→ TO DO
Skip the images and copy each record exactly as written.

━━ MATERIAL

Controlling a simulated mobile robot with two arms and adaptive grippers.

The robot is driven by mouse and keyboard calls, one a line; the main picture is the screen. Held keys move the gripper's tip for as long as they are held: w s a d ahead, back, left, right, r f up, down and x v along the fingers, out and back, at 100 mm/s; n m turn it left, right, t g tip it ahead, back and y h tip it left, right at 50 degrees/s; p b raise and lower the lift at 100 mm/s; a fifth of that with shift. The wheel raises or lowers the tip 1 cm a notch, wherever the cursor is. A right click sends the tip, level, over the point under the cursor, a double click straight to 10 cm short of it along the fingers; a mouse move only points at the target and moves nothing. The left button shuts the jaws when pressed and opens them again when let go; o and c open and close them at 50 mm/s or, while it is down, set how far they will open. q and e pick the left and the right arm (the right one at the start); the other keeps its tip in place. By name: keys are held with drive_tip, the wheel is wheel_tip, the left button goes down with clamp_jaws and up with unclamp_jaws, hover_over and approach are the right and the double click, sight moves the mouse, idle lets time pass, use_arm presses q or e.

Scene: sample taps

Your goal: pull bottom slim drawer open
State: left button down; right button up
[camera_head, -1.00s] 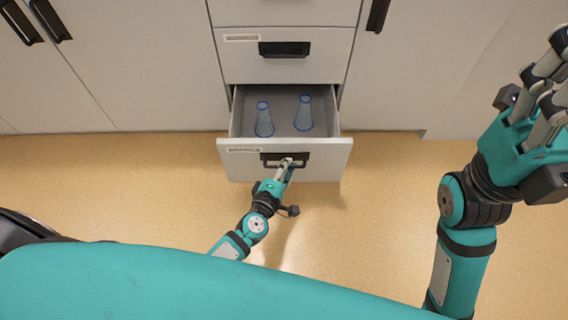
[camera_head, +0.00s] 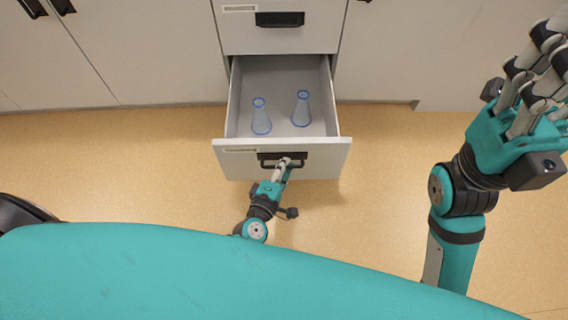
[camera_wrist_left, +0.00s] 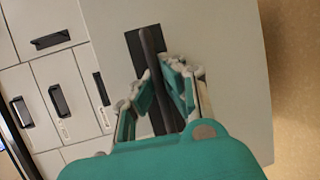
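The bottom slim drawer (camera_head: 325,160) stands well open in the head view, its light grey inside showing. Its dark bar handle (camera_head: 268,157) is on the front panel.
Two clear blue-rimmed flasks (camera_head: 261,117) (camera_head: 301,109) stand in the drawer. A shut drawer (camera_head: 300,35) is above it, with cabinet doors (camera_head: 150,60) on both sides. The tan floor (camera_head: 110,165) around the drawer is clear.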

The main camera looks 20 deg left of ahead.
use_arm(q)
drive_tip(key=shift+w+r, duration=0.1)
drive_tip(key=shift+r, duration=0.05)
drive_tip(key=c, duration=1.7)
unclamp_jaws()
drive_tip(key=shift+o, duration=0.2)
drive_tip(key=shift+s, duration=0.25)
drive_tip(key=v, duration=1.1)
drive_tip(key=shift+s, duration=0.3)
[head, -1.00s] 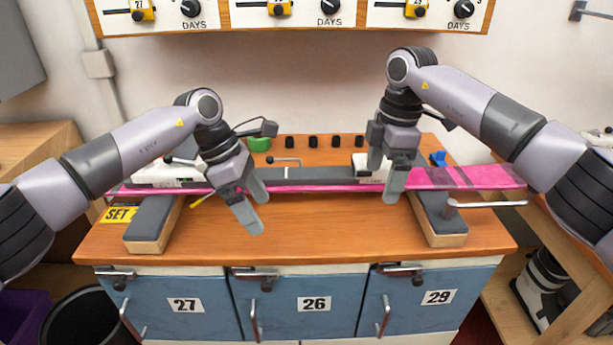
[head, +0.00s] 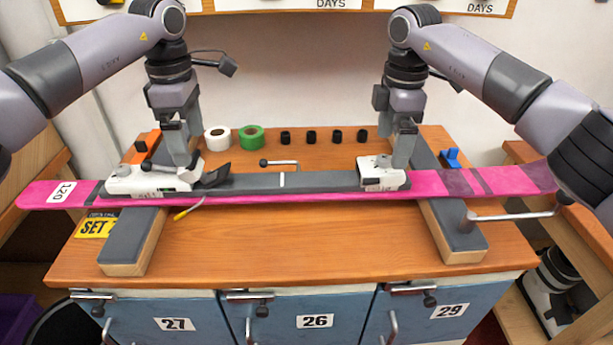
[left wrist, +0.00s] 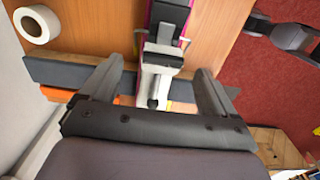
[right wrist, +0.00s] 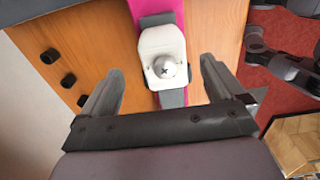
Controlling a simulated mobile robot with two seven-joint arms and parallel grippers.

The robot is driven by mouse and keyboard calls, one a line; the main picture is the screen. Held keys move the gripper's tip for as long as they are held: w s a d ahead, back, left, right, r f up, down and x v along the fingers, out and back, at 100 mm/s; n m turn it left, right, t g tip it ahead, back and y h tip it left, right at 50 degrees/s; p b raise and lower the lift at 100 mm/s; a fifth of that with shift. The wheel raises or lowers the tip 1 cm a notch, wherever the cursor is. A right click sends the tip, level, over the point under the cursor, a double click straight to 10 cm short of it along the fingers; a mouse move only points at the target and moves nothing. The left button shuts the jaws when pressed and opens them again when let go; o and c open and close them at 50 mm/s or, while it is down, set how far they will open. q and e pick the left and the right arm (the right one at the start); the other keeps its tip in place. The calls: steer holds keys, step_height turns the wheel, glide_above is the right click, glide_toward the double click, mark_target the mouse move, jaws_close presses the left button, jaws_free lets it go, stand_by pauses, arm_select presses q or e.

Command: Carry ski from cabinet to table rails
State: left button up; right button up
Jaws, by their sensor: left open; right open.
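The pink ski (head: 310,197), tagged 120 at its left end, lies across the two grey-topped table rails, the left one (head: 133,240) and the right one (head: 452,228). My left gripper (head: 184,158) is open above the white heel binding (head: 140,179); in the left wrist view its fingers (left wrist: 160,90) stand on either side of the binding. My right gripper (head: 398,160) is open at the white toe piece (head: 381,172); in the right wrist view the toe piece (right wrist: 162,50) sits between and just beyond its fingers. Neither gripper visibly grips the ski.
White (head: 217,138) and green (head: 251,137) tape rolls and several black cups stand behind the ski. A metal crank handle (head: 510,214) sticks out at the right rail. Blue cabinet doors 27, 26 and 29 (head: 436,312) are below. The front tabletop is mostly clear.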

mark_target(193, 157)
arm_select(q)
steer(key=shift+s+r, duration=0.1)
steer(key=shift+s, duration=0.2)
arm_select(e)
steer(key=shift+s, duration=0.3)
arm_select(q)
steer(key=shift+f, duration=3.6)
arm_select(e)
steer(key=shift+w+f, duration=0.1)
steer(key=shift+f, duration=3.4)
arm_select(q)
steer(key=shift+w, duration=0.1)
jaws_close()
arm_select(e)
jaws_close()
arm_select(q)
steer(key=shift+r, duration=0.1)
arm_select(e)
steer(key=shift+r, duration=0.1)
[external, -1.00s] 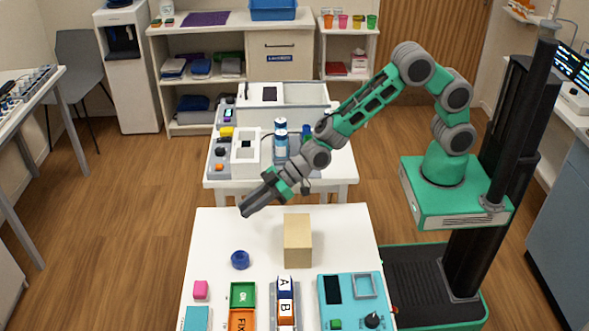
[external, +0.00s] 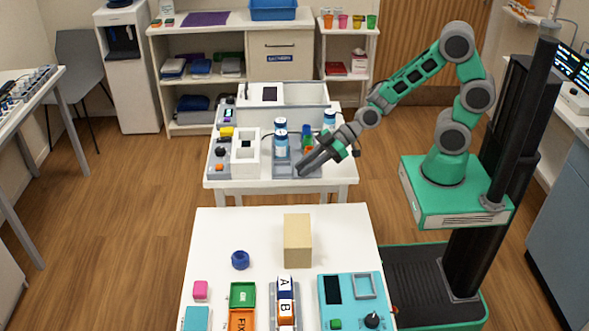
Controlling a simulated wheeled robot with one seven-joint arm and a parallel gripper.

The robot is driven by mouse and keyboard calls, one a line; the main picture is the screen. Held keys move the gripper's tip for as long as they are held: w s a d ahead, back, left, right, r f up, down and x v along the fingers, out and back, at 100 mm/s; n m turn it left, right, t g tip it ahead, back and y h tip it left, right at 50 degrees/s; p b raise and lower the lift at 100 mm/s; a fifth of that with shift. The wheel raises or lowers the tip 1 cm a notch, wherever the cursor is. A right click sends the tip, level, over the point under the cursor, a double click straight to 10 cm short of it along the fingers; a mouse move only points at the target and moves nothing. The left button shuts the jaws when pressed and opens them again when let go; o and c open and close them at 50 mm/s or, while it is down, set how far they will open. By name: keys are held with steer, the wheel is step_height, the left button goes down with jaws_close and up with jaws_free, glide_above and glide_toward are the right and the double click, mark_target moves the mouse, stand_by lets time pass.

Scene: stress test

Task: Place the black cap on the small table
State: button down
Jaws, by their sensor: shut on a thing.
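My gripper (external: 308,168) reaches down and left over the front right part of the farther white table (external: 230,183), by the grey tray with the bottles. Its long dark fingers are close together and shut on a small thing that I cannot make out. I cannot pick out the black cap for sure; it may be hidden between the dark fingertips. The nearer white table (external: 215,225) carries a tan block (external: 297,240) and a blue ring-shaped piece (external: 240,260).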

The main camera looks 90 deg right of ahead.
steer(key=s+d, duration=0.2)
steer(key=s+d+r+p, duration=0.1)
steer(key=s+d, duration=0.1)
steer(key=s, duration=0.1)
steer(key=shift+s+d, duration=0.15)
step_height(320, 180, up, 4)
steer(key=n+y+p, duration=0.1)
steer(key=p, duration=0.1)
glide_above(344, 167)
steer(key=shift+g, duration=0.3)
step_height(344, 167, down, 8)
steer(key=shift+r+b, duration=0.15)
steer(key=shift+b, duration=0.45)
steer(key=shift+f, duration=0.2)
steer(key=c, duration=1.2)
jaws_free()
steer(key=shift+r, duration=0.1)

━━━━

→ TASK ANSWER
Controlling a simulated mobile robot with two arms and adaptive grippers.

The robot is driven by mouse and keyboard calls, one a line; the main picture is the screen. Held keys move the gripper's tip for as long as they are held: w s a d ahead, back, left, right, r f up, down and x v along the fingers, out and back, at 100 mm/s; n m turn it left, right, t g tip it ahead, back and y h tip it left, right at 50 degrees/s; p b raise and lower the lift at 100 mm/s; a fifth of that with shift. The wheel raises or lowers the tip 1 cm a notch, wherever the cursor is. A right click sends the tip, level, over the point under the cursor, a double click straight to 10 cm short of it along the fingers; a mouse move only points at the target and moves nothing. The left button shuts the jaws when pressed and opens them again when let go; o and c open and close them at 50 mm/s or, while it is down, set how far they will open. q and e pick the left and the right arm (the right one at the start); the other keeps its tip in place. By name: keys are held with drive_tip, the wheel is wheel_tip, the left button goes down with clamp_jaws and up with unclamp_jaws, hover_over and approach are the right and the double click, sight moves the mouse, idle lets time pass, use_arm presses q or e.

Scene: sample taps

Your goal: pull bottom slim drawer open
State: left button down; right button up
[camera_head, -1.00s] 
[camera_head, +0.00s] 
[camera_wrist_left, +0.00s] 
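The bottom slim drawer (camera_head: 325,160) stands well open in the head view, its light grey inside showing. Its dark bar handle (camera_head: 268,157) is on the front panel.
Two clear blue-rimmed flasks (camera_head: 261,117) (camera_head: 301,109) stand in the drawer. A shut drawer (camera_head: 300,35) is above it, with cabinet doors (camera_head: 150,60) on both sides. The tan floor (camera_head: 110,165) around the drawer is clear.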

The main camera looks 20 deg left of ahead.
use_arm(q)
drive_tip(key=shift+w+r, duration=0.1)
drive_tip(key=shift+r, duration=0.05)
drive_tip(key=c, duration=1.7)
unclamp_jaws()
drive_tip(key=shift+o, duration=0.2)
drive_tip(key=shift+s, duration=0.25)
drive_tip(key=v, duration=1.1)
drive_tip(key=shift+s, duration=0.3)
[head, -1.00s] 
[head, +0.00s] 
[left wrist, +0.00s] 
[right wrist, +0.00s] 
Controlling a simulated mobile robot with two seven-joint arms and parallel grippers.

The robot is driven by mouse and keyboard calls, one a line; the main picture is the screen. Held keys move the gripper's tip for as long as they are held: w s a d ahead, back, left, right, r f up, down and x v along the fingers, out and back, at 100 mm/s; n m turn it left, right, t g tip it ahead, back and y h tip it left, right at 50 degrees/s; p b raise and lower the lift at 100 mm/s; a fifth of that with shift. The wheel raises or lowers the tip 1 cm a notch, wherever the cursor is. A right click sends the tip, level, over the point under the cursor, a double click straight to 10 cm short of it along the fingers; a mouse move only points at the target and moves nothing. The left button shuts the jaws when pressed and opens them again when let go; o and c open and close them at 50 mm/s or, while it is down, set how far they will open. q and e pick the left and the right arm (the right one at the start); the other keeps its tip in place. The calls: steer holds keys, step_height turns the wheel, glide_above is the right click, glide_toward the double click, mark_target the mouse move, jaws_close presses the left button, jaws_free lets it go, stand_by pauses, arm_select presses q or e.

Command: Carry ski from cabinet to table rails
State: left button up; right button up
Jaws, by their sensor: left open; right open.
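The pink ski (head: 310,197), tagged 120 at its left end, lies across the two grey-topped table rails, the left one (head: 133,240) and the right one (head: 452,228). My left gripper (head: 184,158) is open above the white heel binding (head: 140,179); in the left wrist view its fingers (left wrist: 160,90) stand on either side of the binding. My right gripper (head: 398,160) is open at the white toe piece (head: 381,172); in the right wrist view the toe piece (right wrist: 162,50) sits between and just beyond its fingers. Neither gripper visibly grips the ski.
White (head: 217,138) and green (head: 251,137) tape rolls and several black cups stand behind the ski. A metal crank handle (head: 510,214) sticks out at the right rail. Blue cabinet doors 27, 26 and 29 (head: 436,312) are below. The front tabletop is mostly clear.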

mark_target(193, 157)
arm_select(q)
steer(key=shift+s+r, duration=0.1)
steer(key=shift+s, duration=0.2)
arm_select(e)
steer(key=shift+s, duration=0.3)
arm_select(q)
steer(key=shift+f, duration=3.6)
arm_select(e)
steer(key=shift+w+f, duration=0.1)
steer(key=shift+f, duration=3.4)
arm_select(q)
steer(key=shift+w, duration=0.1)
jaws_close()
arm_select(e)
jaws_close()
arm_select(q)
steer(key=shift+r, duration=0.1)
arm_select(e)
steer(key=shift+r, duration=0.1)
[external, -1.00s] 
[external, +0.00s] 
Controlling a simulated wheeled robot with one seven-joint arm and a parallel gripper.

The robot is driven by mouse and keyboard calls, one a line; the main picture is the screen. Held keys move the gripper's tip for as long as they are held: w s a d ahead, back, left, right, r f up, down and x v along the fingers, out and back, at 100 mm/s; n m turn it left, right, t g tip it ahead, back and y h tip it left, right at 50 degrees/s; p b raise and lower the lift at 100 mm/s; a fifth of that with shift. The wheel raises or lowers the tip 1 cm a notch, wherever the cursor is. A right click sends the tip, level, over the point under the cursor, a double click straight to 10 cm short of it along the fingers; a mouse move only points at the target and moves nothing. The left button shuts the jaws when pressed and opens them again when let go; o and c open and close them at 50 mm/s or, while it is down, set how far they will open. By name: keys are held with steer, the wheel is step_height, the left button goes down with jaws_close and up with jaws_free, glide_above and glide_toward are the right and the double click, mark_target moves the mouse, stand_by lets time pass.

Scene: stress test

Task: Place the black cap on the small table
State: button down
Jaws, by their sensor: shut on a thing.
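My gripper (external: 308,168) reaches down and left over the front right part of the farther white table (external: 230,183), by the grey tray with the bottles. Its long dark fingers are close together and shut on a small thing that I cannot make out. I cannot pick out the black cap for sure; it may be hidden between the dark fingertips. The nearer white table (external: 215,225) carries a tan block (external: 297,240) and a blue ring-shaped piece (external: 240,260).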

The main camera looks 90 deg right of ahead.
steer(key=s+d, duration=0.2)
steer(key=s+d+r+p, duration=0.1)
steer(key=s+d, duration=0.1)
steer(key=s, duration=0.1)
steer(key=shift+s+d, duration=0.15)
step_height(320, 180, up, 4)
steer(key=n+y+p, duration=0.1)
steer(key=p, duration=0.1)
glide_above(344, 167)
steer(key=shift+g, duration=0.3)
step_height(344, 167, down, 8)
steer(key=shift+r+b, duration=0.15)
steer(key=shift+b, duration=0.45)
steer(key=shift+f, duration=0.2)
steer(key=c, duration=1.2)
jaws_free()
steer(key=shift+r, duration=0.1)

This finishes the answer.